- _What is expected_: For each line of the data below that holds "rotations", copy the line.

# # # # # # #

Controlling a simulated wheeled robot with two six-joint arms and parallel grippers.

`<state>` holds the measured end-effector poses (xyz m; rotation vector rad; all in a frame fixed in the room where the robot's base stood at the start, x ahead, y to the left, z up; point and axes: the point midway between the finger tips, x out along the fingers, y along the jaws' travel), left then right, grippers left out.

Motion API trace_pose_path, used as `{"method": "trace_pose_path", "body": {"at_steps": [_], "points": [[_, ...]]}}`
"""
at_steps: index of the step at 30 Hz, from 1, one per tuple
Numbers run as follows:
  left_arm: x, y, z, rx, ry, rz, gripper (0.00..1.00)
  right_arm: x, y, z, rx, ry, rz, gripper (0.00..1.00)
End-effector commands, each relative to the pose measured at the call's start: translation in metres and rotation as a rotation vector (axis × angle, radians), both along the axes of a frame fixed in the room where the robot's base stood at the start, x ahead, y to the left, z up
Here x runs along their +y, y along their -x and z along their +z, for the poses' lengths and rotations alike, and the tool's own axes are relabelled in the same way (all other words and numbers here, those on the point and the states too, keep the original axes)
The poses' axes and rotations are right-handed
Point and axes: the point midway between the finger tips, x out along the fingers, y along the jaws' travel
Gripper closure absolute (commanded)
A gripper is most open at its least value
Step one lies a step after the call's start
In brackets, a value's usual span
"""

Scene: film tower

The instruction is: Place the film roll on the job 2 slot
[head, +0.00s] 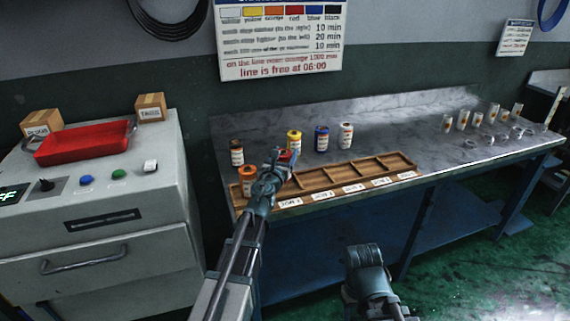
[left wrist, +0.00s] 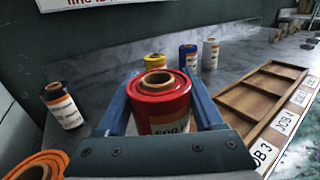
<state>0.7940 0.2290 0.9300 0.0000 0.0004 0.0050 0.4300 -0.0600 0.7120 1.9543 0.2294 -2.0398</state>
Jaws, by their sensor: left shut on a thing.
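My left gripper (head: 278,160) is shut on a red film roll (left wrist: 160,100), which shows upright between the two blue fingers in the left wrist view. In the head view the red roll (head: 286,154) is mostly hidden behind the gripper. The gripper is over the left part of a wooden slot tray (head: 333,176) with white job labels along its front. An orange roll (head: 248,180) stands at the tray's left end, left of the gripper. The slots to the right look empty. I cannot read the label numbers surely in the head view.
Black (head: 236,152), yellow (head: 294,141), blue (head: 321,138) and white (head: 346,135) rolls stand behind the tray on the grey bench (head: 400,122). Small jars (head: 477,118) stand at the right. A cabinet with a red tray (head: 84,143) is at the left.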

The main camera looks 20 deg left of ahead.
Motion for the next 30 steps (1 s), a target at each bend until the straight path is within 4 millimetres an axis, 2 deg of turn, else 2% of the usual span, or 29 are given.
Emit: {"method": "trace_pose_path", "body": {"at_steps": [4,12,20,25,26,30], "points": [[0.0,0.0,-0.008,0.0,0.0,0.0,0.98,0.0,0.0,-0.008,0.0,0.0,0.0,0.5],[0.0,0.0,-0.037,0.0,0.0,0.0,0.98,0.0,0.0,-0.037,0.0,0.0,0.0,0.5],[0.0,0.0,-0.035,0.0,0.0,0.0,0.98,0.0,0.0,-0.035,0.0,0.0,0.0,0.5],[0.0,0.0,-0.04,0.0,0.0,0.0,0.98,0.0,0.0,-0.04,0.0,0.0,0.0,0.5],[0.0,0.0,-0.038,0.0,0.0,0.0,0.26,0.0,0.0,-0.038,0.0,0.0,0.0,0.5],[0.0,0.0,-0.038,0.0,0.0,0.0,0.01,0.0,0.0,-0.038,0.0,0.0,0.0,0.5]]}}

# # # # # # #

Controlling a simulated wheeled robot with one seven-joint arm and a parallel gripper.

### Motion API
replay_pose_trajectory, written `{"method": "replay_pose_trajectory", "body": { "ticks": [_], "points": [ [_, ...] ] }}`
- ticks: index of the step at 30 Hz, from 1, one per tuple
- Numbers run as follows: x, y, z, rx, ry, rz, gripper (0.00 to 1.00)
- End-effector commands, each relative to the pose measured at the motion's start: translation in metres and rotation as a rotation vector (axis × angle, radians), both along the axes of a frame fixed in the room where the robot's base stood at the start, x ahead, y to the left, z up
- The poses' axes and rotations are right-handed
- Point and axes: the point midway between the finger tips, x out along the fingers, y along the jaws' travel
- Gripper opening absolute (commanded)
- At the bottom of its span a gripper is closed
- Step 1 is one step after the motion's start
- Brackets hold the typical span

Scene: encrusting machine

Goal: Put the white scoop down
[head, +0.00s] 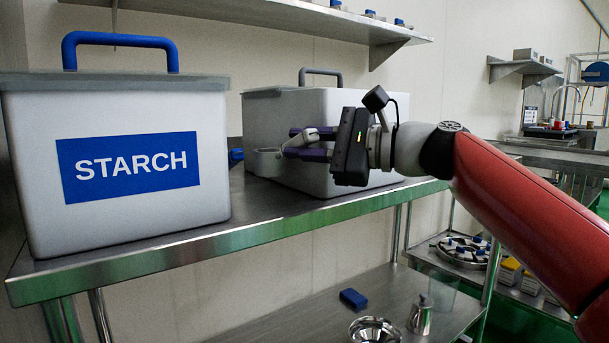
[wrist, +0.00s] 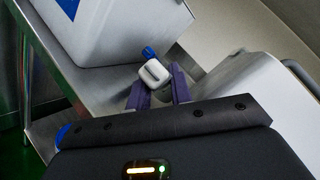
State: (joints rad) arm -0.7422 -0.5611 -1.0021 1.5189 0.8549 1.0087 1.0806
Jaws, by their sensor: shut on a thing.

# # # # # # #

- _Response for this exercise_:
Here x runs along their +y, y along their -x and z along their +z, for the poses' lengths and rotations alike, and the tool's own axes are relabelled in the same way (all other words and numbers here, those on the point and the states too, keep the original axes)
The poses' axes and rotations are right-handed
- The poses' axes and rotations are right-handed

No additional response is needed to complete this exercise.